There is a grand timberland on the western slope in Colorado. The Uncompahgre Wilderness stretches for several hundred square miles across some of the most wonderful land in the United States. The high country streams are full of trout and the Aspen groves are miles long. It’s full of elk and bear and winding passages that crawl up the flanks of 13,ooo foot peaks. If the Rocky mountains were a mama, she’d be proud of this pretty child, The Uncompahgre. When I was 17 I went out into the hills for a week or so. I did this kinda thing often, but mostly with my buddies. Kevin and Kelly, two tough ranch kids from my school, were always down for a good fishing excursion. Fishing was always just a good reason to give for any kind of mountain adventure, so when we said “fishing”, we really meant runningswimmingclimbingwanderinglaughinglyingandeverythingunderthesun. I loved the thought of leaving and being in the woods. But this little meander was different, I was out and walking over country, alone.
As can happen, it got cold. A bit of snow fell and I was a day or two out from where I had left the car. I was intimidated by the onset of the cold and I decided I should loop back in the direction of my vehicle. I remember that I was confident as I followed ridgelines back to the place where I’d started but I also noticed that everything looked slightly different in the snow. Darks were light and mountains changed shape. The birds, ravens, jays, and hawks tipped and slid across a rugged Colorado sky. My pace was fine but a little quick with a little anxiety as I thought about my route back.
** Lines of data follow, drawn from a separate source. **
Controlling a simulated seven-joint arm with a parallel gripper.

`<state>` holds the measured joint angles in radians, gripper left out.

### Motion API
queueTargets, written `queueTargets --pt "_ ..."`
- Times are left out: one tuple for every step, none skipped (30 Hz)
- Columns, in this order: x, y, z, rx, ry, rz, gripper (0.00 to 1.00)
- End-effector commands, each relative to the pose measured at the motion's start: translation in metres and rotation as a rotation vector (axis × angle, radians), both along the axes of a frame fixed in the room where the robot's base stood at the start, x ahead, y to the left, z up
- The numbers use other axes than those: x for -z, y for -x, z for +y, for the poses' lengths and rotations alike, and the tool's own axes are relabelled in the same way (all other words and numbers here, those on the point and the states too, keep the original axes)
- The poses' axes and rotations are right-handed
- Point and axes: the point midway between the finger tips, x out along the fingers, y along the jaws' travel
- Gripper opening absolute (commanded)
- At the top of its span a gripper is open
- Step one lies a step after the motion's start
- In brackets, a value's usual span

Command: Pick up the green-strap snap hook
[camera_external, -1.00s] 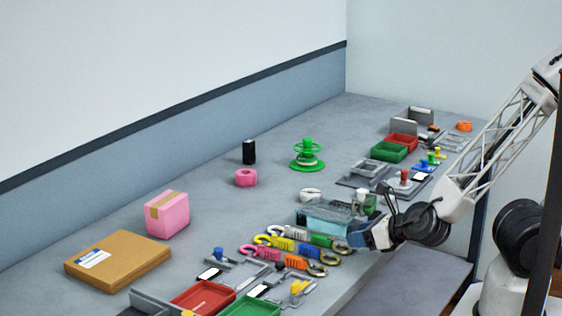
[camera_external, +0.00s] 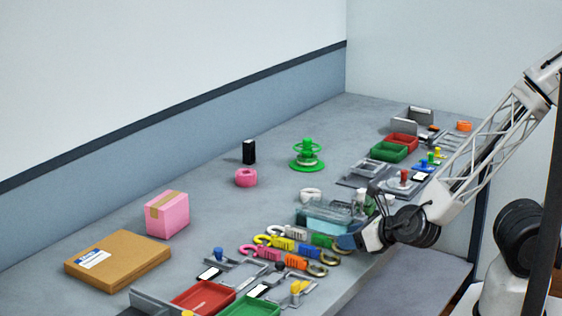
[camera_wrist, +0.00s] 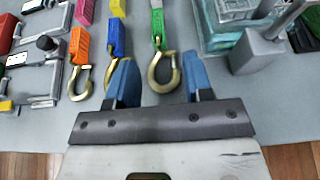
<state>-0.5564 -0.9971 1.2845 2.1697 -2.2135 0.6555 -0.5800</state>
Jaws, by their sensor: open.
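The snap hook on the green strap lies on the table at the right end of a row of strap hooks. In the wrist view its green strap (camera_wrist: 158,27) runs away from me, and its brass hook (camera_wrist: 164,72) points toward me. My gripper (camera_wrist: 160,78) is open, with its blue fingers on the left and right of the brass hook in the picture. I cannot tell how high the fingertips are above the table. In the external view the green strap (camera_external: 323,240) shows just left of my gripper (camera_external: 347,242), which partly hides its hook.
Hooks on blue (camera_wrist: 118,38), orange (camera_wrist: 79,45) and other straps lie close on the left. A clear teal-tinted box (camera_external: 322,216) stands just behind. The table's front edge is near my gripper. Red (camera_external: 203,297) and green trays (camera_external: 250,307) stand farther left.

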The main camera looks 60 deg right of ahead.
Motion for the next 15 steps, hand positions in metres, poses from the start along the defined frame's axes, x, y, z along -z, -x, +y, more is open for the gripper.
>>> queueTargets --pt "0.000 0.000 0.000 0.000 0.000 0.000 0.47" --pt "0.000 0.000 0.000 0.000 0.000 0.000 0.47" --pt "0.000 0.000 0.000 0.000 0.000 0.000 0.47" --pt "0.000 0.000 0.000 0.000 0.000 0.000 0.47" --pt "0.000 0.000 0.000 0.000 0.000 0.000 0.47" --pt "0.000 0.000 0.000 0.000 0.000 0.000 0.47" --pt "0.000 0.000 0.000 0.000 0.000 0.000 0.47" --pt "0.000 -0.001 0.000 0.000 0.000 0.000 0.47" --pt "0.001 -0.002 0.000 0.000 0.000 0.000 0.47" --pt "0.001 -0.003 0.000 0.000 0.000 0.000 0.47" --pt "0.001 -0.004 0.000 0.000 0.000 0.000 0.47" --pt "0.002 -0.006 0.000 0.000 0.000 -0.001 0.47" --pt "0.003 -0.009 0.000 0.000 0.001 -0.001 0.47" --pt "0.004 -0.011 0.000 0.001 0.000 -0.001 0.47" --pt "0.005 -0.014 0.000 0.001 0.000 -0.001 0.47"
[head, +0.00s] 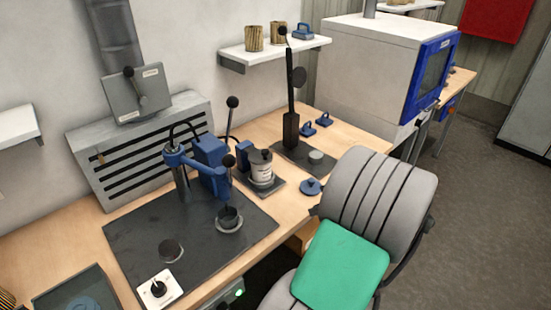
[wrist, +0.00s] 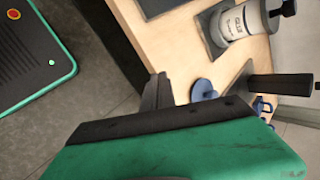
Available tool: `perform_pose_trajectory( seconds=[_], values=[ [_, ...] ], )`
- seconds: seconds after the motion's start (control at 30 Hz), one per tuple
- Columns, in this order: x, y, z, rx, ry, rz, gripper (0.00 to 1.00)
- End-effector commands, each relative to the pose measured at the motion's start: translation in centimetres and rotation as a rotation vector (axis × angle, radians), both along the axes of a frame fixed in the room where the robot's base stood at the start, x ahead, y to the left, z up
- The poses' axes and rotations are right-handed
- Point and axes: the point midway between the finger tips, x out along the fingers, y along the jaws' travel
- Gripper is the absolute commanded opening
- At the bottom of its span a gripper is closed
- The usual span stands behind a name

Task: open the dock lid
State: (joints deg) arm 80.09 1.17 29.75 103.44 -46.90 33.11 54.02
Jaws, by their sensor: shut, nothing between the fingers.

When I came across some footprints in the snow, there were several thoughts that passed immediately. Who the hell is out here this far? How old are these tracks? and then a kind of comfort in the thought, i’ll bet this person is going to the trailhead as well. I kept on with my direction but was, I guess, a bit more carefree for some reason. It’s human to be drawn to humans. About 2 hours later I came across yet another set of footprints. I was tired and I sat down and looked out as the two sets of tracks rolled off in the snow.
You know that weird sickness that you feel when you’ve made a mistake? Like when you walk out of your friends house with your morning coffee after saying goodbye and you see that you didn’t set the emergency brake after you started your rig and now it’s rolling, mowing down mailboxes? or like when you get up to the ticket counter at the airport and start to dig for your ID and then you remember it laying there between the seats of the taxi where you set it to put your gloves on because it’s damn cold in NYC that time of year! or like you just dropped out of a helicopter into the pacific and you are a mile from shore and it’s night time and you realize the strap on your left fin has broken from hitting the water. — Well, that’s the kind of sick I felt as I realized that those footprints, both sets, were mine. I had just walked in a huge circle for the second time. It was early evening. With a tightness in my throat that is the onset of panic, I forced myself to walk, not run. I studied every slight variance of my trail and finally saw my mistake: I had followed a false ridgeline that skirted the top of a large plateau. I dropped off and stayed steady, soon I saw a marker and knew I was ranging back onto the trail system that led down to my rig. Being lost in a circle is a strange thing.
I hope I don’t sound like a know-it-all here. I ain’t one. Getting lost really isn’t that terrible. For some reason, it feels bad but I really do think it’s because we are not in control when we are lost. Control is a contrivance. It is all dependent on the environment. The most lost I feel these days is in the middle of huge crowds that have given up on being aware. Like when the Peregrine slammed into a dove and dropped into the middle of an outdoor coffee shop in LA, bounced off a table, hissed at the onlookers and then flew away with bloody coup in her talons and I hooted out loud and everyone looked at me like I had caused this terrible thing and were aghast that I loved it…yeah, like that! Awareness isn’t some new age word that can only be used in yoga practices and Sanghas, it’s simply looking with a wide open lens. So, instead of being wrapped up with being separate, it’s believing in your inclusion, understanding that sight is only part of seeing. What we do with what we see is more a part of being aware than simply seeing. When I’m too self-conscious, I am more lost. I think that’s why I feel lost on the highways during rush hour, because I can only want out but I am driving in a long line of souls and we are all kinda sad that we are trapped in our worlds of confusing, fast, raging stuff. I include me because I gotta.
But every now and then, when everything stops, I’ll look over into another window, and I’ll see a soul and that soul will see me. Contact made. Humanness for a second. A chance at realness that includes a heart, lungs, eyeballs, smelliness, sadness, hands, wrinkles, and feet that could, if given the chance, make marks in the snow next to mine. And I wouldn’t be alone, or lost for that matter.